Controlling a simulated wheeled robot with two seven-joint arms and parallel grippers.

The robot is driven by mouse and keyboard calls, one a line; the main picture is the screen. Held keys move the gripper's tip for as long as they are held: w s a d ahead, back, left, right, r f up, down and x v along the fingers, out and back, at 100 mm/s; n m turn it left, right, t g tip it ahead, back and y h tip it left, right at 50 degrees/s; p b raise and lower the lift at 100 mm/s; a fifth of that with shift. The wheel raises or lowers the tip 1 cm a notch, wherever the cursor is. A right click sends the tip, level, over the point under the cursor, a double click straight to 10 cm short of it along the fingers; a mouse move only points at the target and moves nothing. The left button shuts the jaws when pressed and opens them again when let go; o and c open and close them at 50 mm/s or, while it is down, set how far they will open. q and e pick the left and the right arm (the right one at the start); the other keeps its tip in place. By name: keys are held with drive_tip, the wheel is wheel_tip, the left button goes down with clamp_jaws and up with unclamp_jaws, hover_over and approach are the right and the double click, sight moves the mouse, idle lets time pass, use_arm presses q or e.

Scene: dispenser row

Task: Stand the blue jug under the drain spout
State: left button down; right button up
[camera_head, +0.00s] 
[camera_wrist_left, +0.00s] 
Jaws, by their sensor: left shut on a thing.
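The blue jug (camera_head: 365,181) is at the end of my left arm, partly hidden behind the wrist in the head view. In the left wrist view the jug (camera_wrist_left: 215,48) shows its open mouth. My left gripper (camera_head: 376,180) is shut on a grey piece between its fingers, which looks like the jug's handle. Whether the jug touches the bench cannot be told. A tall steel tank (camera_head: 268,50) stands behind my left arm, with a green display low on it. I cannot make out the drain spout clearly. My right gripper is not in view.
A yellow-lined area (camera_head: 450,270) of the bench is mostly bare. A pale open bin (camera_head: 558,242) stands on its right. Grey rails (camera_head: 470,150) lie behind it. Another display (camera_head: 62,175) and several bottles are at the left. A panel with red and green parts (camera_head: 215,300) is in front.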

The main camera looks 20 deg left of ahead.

┄┄┄┄┄┄┄┄┄┄┄┄┄┄┄┄┄┄┄┄

(STATED TASK): Extract, word for word, each line of the listing above.

(RESULT OF THIS EXERCISE):
Controlling a simulated wheeled robot with two seven-joint arms and parallel grippers.

The robot is driven by mouse and keyboard calls, one a line; the main picture is the screen. Held keys move the gripper's tip for as long as they are held: w s a d ahead, back, left, right, r f up, down and x v along the fingers, out and back, at 100 mm/s; n m turn it left, right, t g tip it ahead, back and y h tip it left, right at 50 degrees/s; p b raise and lower the lift at 100 mm/s; a fifth of that with shift. The wheel raises or lowers the tip 1 cm a notch, wherever the cursor is. A right click sends the tip, level, over the point under the cursor, a double click straight to 10 cm short of it along the fingers; a mouse move only points at the target and moves nothing. The left button shuts the jaws when pressed and opens them again when let go; o and c open and close them at 50 mm/s or, while it is down, set how far they will open. q and e pick the left and the right arm (the right one at the start); the other keeps its tip in place. By name: keys are held with drive_tip, the wheel is wheel_tip, the left button goes down with clamp_jaws and up with unclamp_jaws, hover_over and approach are the right and the double click, sight moves the mouse, idle lets time pass, use_arm presses q or e.

Scene: dispenser row

Task: Stand the blue jug under the drain spout
State: left button down; right button up
[camera_head, +0.00s] 
[camera_wrist_left, +0.00s] 
Jaws, by their sensor: left shut on a thing.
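The blue jug (camera_head: 365,181) is at the end of my left arm, partly hidden behind the wrist in the head view. In the left wrist view the jug (camera_wrist_left: 215,48) shows its open mouth. My left gripper (camera_head: 376,180) is shut on a grey piece between its fingers, which looks like the jug's handle. Whether the jug touches the bench cannot be told. A tall steel tank (camera_head: 268,50) stands behind my left arm, with a green display low on it. I cannot make out the drain spout clearly. My right gripper is not in view.
A yellow-lined area (camera_head: 450,270) of the bench is mostly bare. A pale open bin (camera_head: 558,242) stands on its right. Grey rails (camera_head: 470,150) lie behind it. Another display (camera_head: 62,175) and several bottles are at the left. A panel with red and green parts (camera_head: 215,300) is in front.

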The main camera looks 20 deg left of ahead.

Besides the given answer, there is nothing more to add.